Sept. 13, 1964 - Robert F. Kennedy swept through Brooklyn today, creating mob scenes in every corner of the city’s most populous borough.

By dusk, tens of thousands of people had seen the 38-year-old Democratic candidate for the U.S. Senate. At many of the places where his motorcade stopped, the crowds were so big he could not leave his car.

Politicians who have spent a lifetime convoying candidates through the streets of Brooklyn said they had never seen a reception as tempestuous as the one given Kennedy.

It made no difference who was in the audience — Catholics in Park Slope, Negroes and Puerto Ricans in Brownsville, or Hasidic Jews in Williamsburg — the reaction was the same.
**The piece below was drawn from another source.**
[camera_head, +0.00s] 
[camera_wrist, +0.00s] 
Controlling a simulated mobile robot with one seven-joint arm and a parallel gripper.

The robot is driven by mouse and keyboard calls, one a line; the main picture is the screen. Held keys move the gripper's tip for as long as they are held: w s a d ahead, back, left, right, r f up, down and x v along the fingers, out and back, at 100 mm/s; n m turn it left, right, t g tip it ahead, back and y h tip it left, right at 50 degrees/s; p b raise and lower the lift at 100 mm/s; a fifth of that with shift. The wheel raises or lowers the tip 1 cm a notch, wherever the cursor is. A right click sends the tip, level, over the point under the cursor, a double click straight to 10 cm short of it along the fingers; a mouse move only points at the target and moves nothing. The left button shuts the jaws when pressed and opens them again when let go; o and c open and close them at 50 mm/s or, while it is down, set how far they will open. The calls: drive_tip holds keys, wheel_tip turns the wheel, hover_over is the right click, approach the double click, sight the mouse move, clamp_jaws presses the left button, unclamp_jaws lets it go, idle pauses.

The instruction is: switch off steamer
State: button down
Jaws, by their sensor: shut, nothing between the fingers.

Police barricades were flattened, children were knocked down, and the former Attorney General, at the center of the turbulence, was caught in one melee after another.

Late in the afternoon, as Kennedy’s car turned into Belmont Avenue from Rockaway Avenue, in the Brownsville section, it was confronted by a mass of people that stretched four blocks.

The convertible crept through the throng at 2 miles an hour, with the candidate standing above the back seat and Assemblyman Stanley Steingut clinging to his legs to keep him from falling. Kennedy first smiled, then grimaced, at the frenzy of the crowd.

By the time he reached his final Brooklyn stop, he was two hours behind schedule.

The former Attorney General began the day on the Staten Island ferry, where a television crew taped campaign commercials. After speaking to a Democratic breakfast on Staten Island, he took a ferry to Brooklyn and began his touring there at a home for the aged operated by the Little Sisters of the Poor in Park Slope.

One stop was at Coney Island and Nathan’s, the pavilion of the hot dog. Kennedy at two of the house specialties (mustard, no relish), but he did not pose for the traditional campaign pictures there.